* What you should do: Could you output each line of the data that follows exactly?

* Given data:
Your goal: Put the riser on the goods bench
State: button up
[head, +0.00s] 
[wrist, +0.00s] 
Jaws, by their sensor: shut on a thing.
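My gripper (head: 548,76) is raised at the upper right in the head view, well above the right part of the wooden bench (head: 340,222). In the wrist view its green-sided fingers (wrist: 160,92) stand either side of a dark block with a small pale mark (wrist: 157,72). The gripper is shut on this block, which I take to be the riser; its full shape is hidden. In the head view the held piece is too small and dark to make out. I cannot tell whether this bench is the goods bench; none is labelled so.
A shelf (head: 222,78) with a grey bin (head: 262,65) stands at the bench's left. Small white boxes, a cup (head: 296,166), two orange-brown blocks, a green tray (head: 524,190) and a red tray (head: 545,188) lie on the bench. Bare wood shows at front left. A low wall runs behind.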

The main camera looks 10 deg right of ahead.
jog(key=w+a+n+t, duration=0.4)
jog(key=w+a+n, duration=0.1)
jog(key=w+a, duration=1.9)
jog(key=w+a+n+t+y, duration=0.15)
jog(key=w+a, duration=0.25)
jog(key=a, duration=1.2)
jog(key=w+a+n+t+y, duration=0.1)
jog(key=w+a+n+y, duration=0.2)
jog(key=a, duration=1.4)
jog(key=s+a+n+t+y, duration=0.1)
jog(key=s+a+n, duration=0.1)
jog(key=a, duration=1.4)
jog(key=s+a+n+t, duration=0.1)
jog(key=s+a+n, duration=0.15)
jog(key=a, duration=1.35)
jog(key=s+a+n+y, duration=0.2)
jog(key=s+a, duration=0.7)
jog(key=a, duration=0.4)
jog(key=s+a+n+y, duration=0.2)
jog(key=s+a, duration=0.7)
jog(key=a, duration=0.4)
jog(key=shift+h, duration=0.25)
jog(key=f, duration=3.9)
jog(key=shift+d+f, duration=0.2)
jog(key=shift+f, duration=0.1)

* In response:
Your goal: Put the riser on the goods bench
State: button up
[head, +0.00s] 
[wrist, +0.00s] 
Jaws, by their sensor: shut on a thing.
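My gripper (head: 548,76) is raised at the upper right in the head view, well above the right part of the wooden bench (head: 340,222). In the wrist view its green-sided fingers (wrist: 160,92) stand either side of a dark block with a small pale mark (wrist: 157,72). The gripper is shut on this block, which I take to be the riser; its full shape is hidden. In the head view the held piece is too small and dark to make out. I cannot tell whether this bench is the goods bench; none is labelled so.
A shelf (head: 222,78) with a grey bin (head: 262,65) stands at the bench's left. Small white boxes, a cup (head: 296,166), two orange-brown blocks, a green tray (head: 524,190) and a red tray (head: 545,188) lie on the bench. Bare wood shows at front left. A low wall runs behind.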

The main camera looks 10 deg right of ahead.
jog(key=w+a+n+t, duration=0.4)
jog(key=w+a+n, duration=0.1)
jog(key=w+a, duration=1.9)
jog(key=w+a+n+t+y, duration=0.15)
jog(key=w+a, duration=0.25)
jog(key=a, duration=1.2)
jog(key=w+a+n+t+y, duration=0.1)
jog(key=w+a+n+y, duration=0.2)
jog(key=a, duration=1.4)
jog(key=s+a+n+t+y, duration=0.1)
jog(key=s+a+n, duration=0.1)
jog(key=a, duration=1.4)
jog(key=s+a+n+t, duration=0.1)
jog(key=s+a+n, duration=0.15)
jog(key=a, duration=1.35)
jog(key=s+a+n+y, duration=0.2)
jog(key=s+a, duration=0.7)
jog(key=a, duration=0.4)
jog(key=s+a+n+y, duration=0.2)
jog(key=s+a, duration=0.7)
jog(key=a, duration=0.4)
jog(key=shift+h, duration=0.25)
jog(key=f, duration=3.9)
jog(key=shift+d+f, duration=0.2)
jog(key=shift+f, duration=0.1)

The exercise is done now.